1. C’est un exercice marqué historiquement. La dictée n’a pas existé de tout temps, elle s’est développée surtout au début du siècle dernier et a pris peu à peu une importance démesurée, déjà dénoncée par Jules Ferry qui fustigeait son abus.
Notons d’ailleurs que si les élèves français sont plus faibles au niveau de dictées comparées, comme l’ont montré Danielle Manesse et Danièle Cogis, lorsqu’on analyse des rédactions, ou des écrits d’autres disciplines d’élèves du primaire « d’autrefois », les résultats sont moins brillants.
2. C’est un exercice d’évaluation avant tout qui permet de vérifier si on orthographie correctement dans une situation bien précise : écrire sous la dictée.

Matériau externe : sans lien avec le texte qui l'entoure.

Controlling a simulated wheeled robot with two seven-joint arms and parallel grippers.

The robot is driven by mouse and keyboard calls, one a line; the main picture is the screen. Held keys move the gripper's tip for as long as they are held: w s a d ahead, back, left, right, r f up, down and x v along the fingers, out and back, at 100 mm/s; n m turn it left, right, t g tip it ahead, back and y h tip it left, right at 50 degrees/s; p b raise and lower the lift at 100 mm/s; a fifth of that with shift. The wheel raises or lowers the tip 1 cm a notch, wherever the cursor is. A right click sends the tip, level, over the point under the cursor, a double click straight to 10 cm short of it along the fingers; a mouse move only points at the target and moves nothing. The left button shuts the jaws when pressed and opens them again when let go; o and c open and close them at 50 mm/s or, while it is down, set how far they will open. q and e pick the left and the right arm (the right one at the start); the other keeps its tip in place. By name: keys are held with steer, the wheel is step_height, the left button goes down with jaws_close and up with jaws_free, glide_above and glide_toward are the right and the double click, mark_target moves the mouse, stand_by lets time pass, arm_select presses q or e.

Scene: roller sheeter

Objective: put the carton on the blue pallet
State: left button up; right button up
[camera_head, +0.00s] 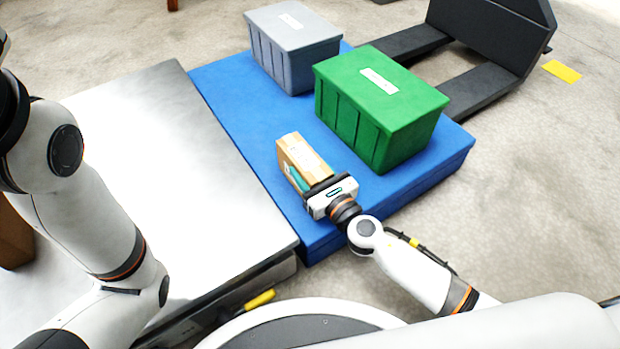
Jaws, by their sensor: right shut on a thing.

Situation d’écriture qui n’est pas la plus fréquente, puisqu’on écrit surtout ce qu’on a dans sa tête, sans qu’il y ait oralisation. Exercice d’évaluation assez curieux où on enlève des points à partir d’un capital de départ et où dans sa forme canonique on parvient rapidement à Zéro, ce qui ne permet pas de noter les formidables progrès de celui qui passe de trente erreurs à quinze, qui ne hiérarchise pas les erreurs ou le fait très mal, mettant sur le même plan une erreur d’accord du participe passé avec « avoir » et une confusion grave qui fait écrire « je manger » par exemple.

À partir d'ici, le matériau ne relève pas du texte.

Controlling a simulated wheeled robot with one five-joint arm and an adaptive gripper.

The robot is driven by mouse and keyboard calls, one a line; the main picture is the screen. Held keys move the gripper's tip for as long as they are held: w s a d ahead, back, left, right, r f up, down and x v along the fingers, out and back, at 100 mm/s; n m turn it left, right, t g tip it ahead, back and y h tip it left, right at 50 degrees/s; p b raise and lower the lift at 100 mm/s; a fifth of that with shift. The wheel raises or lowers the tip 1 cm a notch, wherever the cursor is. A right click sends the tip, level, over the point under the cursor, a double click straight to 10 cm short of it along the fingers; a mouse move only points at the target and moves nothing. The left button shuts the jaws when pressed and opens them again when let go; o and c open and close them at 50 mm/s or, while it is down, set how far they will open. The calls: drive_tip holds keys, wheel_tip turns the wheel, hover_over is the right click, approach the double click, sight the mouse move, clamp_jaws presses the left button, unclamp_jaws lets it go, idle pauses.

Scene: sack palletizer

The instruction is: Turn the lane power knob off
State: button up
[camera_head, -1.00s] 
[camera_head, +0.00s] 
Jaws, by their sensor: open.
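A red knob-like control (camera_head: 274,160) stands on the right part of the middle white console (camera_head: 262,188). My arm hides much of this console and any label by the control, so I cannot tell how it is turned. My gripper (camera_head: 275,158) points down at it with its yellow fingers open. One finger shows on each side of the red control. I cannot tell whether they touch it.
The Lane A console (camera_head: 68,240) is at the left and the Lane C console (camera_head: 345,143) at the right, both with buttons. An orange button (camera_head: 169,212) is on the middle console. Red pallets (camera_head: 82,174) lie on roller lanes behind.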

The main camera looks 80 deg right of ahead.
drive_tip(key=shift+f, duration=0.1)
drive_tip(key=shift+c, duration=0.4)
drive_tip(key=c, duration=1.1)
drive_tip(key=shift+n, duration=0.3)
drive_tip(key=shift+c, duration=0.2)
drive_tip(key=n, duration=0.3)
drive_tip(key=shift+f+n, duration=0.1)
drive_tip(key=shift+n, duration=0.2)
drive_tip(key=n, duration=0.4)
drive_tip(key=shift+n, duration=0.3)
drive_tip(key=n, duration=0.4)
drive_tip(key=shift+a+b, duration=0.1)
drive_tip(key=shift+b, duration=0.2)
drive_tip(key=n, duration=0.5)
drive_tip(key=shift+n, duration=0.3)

3.C’est un exercice qui n’est utile en termes d’apprentissage que comme un élément dans un ensemble et si la dictée est ciblée : sur une difficulté, sur l’entrainement à mémoriser un groupe de mots avant de l’écrire (en s’en faisant d’abord une image mentale), sur des mots nouveaux qu’on vient d’apprendre, etc. Elle peut prendre les formes les plus diverses, que je n’énumérerai pas ici mais que les enseignants de français et les professeurs des écoles connaissent bien dans l’ensemble, dès lors qu’ils ont rompu avec cette croyance ridicule que la dictée solennelle pourrait faire progresser d’autres élèves que ceux qui sont déjà bons en orthographe. Citons seulement la dictée dialoguée, qui permet de discuter des choix à faire entre plusieurs formes. Ou les travaux de groupes où les élèves doivent se mettre d’accord sur la bonne graphie, avec interdiction de recourir au vote .

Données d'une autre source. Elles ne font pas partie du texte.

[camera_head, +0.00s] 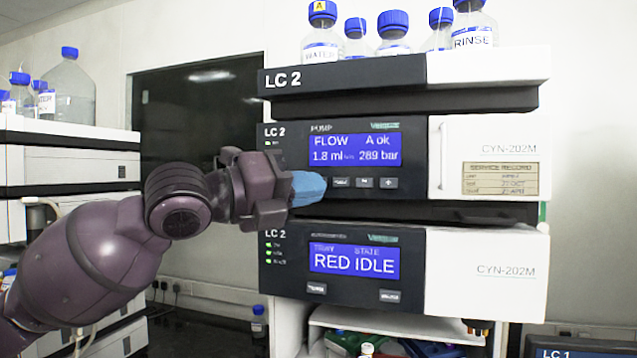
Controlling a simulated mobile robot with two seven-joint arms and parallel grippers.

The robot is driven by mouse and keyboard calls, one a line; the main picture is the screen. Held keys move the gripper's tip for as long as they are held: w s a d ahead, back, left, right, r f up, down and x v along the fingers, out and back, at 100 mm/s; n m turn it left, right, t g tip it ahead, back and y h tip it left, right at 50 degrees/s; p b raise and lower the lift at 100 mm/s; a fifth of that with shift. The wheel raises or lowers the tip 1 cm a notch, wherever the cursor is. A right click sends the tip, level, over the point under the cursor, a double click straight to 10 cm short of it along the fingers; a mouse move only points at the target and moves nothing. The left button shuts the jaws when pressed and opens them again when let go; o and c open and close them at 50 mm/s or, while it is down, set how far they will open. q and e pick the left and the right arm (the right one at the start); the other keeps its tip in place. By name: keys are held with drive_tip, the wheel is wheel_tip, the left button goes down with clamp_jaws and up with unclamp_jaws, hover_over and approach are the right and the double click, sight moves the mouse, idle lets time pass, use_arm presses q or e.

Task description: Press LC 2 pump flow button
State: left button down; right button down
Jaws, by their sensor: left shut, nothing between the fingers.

4.« La » dictée est une escroquerie en ce qu’elle fait croire en une efficacité que personne n’a prouvée, bien au contraire. Des élèves gavés de dictées à l’école primaire ne font pas mieux que ceux qui ont travaillé l’orthographe autrement. Oui aux dictées si on met le pluriel au mot, si on leur donne une place modeste, aux côtés d’activités nombreuses, dont certaines plus réflexives. Malheureusement, comme le disait De Closets dans un livre très honnête de la part d’un ancien cancre en orthographe, on se préoccupe beaucoup moins de la difficulté qu’ont beaucoup d’élèves à écrire un texte explicatif simple, alors que c’est bien plus ennuyeux et handicapant. Je crains que les Universités qui mettent en place des ateliers de remédiation sur la langue se fassent parfois manipuler par des officines commerciales peu scrupuleuses, qui leur font croire que c’est par des dictées et des leçons de grammaire que le niveau de langue des étudiants s’améliorera.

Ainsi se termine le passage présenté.